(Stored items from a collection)
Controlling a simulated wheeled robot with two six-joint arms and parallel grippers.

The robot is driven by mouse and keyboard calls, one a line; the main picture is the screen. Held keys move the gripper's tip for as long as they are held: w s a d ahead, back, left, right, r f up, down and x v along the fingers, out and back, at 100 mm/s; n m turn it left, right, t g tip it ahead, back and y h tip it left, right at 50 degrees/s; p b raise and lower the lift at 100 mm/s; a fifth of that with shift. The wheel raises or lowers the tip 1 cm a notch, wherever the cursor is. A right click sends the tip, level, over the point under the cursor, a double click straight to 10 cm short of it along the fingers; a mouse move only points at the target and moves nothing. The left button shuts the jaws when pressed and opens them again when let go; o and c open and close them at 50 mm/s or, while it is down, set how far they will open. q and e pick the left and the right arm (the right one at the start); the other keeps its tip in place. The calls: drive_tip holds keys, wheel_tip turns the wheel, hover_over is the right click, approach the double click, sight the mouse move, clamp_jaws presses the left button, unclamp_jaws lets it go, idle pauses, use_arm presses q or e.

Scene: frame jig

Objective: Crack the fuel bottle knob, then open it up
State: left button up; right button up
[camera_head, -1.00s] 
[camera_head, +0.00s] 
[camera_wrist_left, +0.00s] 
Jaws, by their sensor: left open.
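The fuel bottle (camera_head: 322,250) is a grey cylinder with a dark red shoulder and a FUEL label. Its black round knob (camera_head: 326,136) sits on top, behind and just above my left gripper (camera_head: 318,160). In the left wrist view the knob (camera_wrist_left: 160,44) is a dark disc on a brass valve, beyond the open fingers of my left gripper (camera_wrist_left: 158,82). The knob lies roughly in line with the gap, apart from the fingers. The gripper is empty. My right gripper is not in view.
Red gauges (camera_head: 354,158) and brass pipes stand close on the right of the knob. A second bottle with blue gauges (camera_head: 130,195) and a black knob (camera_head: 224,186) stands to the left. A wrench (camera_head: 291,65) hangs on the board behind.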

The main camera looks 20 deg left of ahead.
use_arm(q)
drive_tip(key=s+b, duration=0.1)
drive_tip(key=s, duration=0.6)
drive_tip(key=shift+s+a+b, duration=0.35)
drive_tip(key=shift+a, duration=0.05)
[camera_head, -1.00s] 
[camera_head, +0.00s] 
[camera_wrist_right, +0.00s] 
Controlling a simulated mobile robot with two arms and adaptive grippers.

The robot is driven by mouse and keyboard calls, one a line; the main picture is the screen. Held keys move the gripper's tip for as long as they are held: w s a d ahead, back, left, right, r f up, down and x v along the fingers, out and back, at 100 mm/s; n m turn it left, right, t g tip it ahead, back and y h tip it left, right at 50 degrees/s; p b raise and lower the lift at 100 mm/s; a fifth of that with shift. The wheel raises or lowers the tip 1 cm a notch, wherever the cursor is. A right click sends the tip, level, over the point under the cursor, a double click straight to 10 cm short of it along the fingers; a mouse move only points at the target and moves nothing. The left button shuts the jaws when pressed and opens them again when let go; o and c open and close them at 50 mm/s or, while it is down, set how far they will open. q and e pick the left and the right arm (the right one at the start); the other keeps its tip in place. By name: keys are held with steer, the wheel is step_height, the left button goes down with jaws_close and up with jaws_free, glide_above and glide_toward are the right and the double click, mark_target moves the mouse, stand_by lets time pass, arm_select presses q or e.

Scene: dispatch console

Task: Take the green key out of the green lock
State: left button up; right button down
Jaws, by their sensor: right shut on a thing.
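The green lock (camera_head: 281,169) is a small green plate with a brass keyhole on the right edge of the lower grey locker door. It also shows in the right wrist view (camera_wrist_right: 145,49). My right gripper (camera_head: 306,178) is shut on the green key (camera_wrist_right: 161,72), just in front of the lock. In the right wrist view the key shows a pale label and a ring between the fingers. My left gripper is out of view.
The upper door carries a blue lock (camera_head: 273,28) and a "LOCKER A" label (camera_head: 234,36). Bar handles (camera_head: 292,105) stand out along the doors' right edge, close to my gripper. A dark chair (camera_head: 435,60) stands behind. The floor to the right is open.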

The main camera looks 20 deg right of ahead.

● **Your objective**: Output exactly the leading lines of the data, up to and including the line marked by "Objective: Crack the".

● **Solution to the exercise**:
Controlling a simulated wheeled robot with two six-joint arms and parallel grippers.

The robot is driven by mouse and keyboard calls, one a line; the main picture is the screen. Held keys move the gripper's tip for as long as they are held: w s a d ahead, back, left, right, r f up, down and x v along the fingers, out and back, at 100 mm/s; n m turn it left, right, t g tip it ahead, back and y h tip it left, right at 50 degrees/s; p b raise and lower the lift at 100 mm/s; a fifth of that with shift. The wheel raises or lowers the tip 1 cm a notch, wherever the cursor is. A right click sends the tip, level, over the point under the cursor, a double click straight to 10 cm short of it along the fingers; a mouse move only points at the target and moves nothing. The left button shuts the jaws when pressed and opens them again when let go; o and c open and close them at 50 mm/s or, while it is down, set how far they will open. q and e pick the left and the right arm (the right one at the start); the other keeps its tip in place. The calls: drive_tip holds keys, wheel_tip turns the wheel, hover_over is the right click, approach the double click, sight the mouse move, clamp_jaws presses the left button, unclamp_jaws lets it go, idle pauses, use_arm presses q or e.

Scene: frame jig

Objective: Crack the fuel bottle knob, then open it up

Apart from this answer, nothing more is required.